▶ [What needs to be done]: Leave the pictures aside and write out exactly every line from the one containing "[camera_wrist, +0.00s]" through the last line.

## BEGIN Supplied data

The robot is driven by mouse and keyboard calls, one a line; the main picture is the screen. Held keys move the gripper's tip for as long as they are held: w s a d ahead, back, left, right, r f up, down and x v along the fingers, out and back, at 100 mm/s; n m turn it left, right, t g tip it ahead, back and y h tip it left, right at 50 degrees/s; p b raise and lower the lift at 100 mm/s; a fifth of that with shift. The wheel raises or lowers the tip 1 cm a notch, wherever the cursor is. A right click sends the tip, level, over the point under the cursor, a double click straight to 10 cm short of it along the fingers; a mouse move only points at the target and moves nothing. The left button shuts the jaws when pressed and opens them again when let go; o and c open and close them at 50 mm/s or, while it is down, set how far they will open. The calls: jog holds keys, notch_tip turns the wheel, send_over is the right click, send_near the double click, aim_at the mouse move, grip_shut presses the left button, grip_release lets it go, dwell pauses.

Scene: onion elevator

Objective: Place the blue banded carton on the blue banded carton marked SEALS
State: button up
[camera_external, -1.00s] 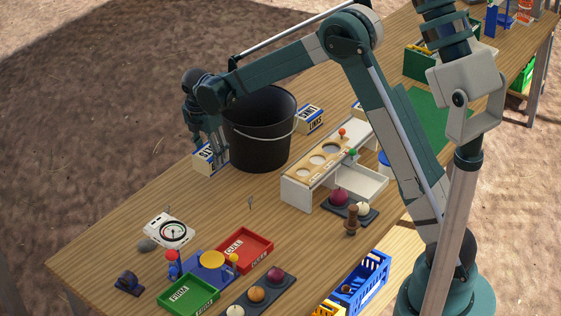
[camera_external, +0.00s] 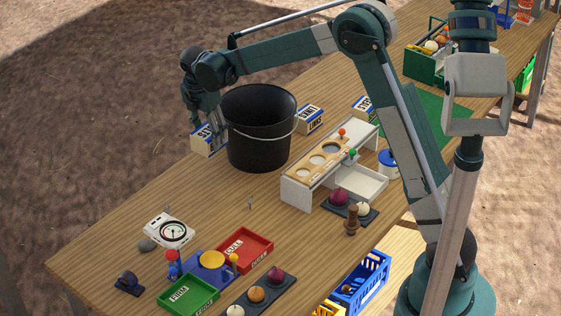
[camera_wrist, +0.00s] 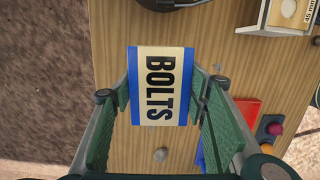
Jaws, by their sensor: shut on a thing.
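My gripper (camera_external: 203,112) is shut on a blue banded carton (camera_external: 205,140) and holds it a little above the table, left of the black bucket. In the wrist view this carton (camera_wrist: 159,112) reads BOLTS and sits between the two green fingers. Another blue banded carton (camera_external: 309,119) stands behind the bucket to the right; its label seems to read JOINT LINKS. A third blue banded carton (camera_external: 362,107) stands further right, behind the white stand. Its label is partly hidden and too small to read surely; it may be SEALS.
The black bucket (camera_external: 258,145) with a wire handle stands close to the right of my gripper. The white stand (camera_external: 292,186) with round holes is right of it. A dial scale (camera_external: 168,230), red tray (camera_external: 245,249) and green tray (camera_external: 189,295) are at the front. Table left of the bucket is clear.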

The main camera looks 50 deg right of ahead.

## END Supplied data

▶ [Reply to the task]:
[camera_wrist, +0.00s] 
Jaws, by their sensor: shut on a thing.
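My gripper (camera_external: 203,112) is shut on a blue banded carton (camera_external: 205,140) and holds it a little above the table, left of the black bucket. In the wrist view this carton (camera_wrist: 159,112) reads BOLTS and sits between the two green fingers. Another blue banded carton (camera_external: 309,119) stands behind the bucket to the right; its label seems to read JOINT LINKS. A third blue banded carton (camera_external: 362,107) stands further right, behind the white stand. Its label is partly hidden and too small to read surely; it may be SEALS.
The black bucket (camera_external: 258,145) with a wire handle stands close to the right of my gripper. The white stand (camera_external: 292,186) with round holes is right of it. A dial scale (camera_external: 168,230), red tray (camera_external: 245,249) and green tray (camera_external: 189,295) are at the front. Table left of the bucket is clear.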

The main camera looks 50 deg right of ahead.

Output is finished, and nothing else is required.